(Data extracted from a collection)
START

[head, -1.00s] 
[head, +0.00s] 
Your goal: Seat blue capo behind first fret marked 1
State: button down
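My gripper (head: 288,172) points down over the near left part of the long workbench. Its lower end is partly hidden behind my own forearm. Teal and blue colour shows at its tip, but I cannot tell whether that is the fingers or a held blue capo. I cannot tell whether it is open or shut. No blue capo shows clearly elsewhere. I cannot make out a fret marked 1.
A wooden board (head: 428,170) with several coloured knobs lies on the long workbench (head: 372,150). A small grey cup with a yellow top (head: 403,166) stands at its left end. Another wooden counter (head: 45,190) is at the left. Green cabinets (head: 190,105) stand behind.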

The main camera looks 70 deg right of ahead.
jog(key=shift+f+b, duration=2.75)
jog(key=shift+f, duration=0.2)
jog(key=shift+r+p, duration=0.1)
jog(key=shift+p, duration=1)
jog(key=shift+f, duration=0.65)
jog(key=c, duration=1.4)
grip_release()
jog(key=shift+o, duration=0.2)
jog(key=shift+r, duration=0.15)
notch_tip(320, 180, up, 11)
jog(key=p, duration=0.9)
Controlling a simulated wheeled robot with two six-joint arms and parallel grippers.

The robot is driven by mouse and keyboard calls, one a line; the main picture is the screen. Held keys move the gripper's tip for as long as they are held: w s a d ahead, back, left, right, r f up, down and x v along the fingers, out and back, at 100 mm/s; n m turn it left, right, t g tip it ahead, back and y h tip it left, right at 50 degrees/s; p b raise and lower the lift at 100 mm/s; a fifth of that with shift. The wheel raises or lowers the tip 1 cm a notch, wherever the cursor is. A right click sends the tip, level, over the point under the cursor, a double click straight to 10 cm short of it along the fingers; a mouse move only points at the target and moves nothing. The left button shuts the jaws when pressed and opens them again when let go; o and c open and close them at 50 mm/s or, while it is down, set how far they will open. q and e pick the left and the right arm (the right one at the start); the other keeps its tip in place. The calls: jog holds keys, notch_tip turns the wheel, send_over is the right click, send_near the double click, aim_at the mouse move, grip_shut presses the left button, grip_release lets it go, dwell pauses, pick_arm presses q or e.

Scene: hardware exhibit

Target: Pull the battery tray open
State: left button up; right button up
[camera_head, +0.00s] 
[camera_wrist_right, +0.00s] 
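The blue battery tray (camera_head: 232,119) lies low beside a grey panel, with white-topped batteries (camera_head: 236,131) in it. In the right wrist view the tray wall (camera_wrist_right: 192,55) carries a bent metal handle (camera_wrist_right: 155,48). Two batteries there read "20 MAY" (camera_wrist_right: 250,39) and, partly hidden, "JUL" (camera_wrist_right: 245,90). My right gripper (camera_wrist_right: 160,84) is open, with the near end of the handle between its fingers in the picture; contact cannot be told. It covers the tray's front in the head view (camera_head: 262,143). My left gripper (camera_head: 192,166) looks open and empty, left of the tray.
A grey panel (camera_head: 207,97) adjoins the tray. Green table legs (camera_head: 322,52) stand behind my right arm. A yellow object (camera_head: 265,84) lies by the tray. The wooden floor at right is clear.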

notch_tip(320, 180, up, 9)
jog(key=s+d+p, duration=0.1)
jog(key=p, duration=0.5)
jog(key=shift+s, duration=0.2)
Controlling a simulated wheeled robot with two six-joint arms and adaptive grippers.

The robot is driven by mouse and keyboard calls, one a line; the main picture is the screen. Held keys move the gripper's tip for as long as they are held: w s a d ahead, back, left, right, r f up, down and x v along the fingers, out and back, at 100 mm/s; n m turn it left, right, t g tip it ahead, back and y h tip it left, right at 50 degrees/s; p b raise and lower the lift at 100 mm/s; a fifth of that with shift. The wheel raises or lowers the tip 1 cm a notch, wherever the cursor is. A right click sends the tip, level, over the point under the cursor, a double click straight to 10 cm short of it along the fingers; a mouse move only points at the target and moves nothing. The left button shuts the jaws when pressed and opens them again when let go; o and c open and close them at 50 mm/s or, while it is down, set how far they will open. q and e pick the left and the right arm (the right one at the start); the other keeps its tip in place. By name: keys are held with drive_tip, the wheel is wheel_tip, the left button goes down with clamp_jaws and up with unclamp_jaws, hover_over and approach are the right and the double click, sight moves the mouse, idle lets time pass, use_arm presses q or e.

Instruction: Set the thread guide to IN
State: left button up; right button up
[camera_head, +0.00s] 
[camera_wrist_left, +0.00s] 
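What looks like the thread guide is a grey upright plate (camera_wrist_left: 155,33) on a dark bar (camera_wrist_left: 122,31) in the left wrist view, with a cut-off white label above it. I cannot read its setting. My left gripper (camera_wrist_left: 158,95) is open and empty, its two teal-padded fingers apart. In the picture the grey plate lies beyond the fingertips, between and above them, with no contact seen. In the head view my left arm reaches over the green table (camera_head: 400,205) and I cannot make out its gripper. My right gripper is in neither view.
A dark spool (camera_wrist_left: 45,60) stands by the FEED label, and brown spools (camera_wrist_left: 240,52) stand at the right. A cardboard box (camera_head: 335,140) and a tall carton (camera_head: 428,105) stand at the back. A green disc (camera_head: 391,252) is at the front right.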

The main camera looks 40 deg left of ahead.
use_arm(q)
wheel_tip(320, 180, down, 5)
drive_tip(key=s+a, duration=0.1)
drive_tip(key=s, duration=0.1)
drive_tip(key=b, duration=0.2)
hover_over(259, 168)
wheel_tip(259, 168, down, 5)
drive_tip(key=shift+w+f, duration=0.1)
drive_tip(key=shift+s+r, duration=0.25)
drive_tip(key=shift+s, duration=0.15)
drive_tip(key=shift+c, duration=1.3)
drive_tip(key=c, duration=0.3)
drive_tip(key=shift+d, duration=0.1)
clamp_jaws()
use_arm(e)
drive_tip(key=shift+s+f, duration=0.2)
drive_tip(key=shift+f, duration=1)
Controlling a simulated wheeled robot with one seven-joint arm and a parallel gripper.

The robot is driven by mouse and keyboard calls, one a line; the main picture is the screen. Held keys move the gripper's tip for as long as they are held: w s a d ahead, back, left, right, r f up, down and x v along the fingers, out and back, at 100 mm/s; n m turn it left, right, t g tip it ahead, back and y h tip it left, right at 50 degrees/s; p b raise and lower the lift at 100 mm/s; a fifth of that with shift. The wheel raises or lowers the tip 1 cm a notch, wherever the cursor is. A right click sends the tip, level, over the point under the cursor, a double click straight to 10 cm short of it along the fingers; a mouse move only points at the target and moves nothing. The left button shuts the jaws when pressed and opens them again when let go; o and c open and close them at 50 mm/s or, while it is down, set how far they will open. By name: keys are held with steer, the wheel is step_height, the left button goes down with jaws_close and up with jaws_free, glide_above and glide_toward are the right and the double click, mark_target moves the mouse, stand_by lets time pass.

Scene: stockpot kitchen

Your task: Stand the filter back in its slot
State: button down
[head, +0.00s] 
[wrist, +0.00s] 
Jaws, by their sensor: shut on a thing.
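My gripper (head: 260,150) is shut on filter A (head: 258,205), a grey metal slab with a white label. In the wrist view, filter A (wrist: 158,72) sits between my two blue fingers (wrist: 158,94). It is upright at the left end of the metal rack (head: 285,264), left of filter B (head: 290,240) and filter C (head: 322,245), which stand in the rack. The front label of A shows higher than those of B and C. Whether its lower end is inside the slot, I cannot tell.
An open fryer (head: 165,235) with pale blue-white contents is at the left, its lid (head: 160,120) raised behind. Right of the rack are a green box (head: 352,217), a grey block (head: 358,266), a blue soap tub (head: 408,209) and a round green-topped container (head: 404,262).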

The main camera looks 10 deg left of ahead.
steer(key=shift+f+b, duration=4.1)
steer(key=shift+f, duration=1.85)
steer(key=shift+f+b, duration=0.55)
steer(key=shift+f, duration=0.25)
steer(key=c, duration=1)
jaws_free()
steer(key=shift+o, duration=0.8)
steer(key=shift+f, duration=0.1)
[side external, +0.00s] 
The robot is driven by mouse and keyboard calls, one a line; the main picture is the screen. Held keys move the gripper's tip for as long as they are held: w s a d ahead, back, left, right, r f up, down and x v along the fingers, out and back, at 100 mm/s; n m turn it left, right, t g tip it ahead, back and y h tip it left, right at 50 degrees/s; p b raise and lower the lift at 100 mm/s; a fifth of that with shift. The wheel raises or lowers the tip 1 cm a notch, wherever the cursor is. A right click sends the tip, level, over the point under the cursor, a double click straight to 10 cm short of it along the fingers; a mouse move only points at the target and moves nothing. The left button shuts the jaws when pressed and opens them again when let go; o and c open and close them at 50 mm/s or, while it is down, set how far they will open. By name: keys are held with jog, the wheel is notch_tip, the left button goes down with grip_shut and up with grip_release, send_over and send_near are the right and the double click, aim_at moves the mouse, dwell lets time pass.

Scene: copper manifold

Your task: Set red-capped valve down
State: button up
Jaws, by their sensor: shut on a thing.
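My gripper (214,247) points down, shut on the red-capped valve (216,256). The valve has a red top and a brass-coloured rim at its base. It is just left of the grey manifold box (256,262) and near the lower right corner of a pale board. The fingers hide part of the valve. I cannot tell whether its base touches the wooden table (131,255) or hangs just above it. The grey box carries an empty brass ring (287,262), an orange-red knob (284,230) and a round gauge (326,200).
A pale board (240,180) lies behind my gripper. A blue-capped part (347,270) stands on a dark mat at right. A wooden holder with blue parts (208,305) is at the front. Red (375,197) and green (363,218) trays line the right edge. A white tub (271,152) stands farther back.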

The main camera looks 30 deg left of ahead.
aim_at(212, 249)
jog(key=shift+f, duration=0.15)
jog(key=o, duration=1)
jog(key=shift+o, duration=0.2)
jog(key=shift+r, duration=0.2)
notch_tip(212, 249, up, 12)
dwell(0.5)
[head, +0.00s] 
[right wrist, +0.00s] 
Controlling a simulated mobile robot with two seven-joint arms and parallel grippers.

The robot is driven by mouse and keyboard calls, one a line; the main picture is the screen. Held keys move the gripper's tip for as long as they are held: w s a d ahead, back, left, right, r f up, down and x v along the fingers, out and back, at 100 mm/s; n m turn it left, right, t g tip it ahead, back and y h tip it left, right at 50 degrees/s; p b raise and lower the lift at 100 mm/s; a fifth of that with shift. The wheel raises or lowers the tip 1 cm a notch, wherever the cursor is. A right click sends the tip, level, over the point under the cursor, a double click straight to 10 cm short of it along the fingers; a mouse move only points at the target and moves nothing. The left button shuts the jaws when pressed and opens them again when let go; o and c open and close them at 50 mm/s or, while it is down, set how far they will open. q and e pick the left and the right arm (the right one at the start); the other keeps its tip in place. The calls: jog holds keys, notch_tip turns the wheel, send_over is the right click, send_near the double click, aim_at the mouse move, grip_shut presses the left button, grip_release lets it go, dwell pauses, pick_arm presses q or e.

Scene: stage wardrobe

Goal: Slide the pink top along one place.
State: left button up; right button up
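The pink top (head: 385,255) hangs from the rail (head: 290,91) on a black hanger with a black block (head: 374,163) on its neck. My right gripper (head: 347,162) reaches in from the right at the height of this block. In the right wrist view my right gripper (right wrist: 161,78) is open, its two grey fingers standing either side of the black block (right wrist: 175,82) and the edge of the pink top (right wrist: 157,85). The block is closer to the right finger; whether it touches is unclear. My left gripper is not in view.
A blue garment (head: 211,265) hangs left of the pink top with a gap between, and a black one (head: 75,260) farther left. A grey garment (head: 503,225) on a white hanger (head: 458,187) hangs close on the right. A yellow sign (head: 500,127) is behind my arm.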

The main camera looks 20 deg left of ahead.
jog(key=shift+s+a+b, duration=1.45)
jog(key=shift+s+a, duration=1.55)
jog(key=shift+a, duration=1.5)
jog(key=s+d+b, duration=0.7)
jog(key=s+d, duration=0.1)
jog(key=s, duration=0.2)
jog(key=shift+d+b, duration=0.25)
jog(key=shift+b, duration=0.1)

END

Task brief >> Using the entries above, quote each line verbatim from the first through the line that contains "Your goal: Seat".

Exercise output >>
[head, -1.00s] 
[head, +0.00s] 
Your goal: Seat blue capo behind first fret marked 1

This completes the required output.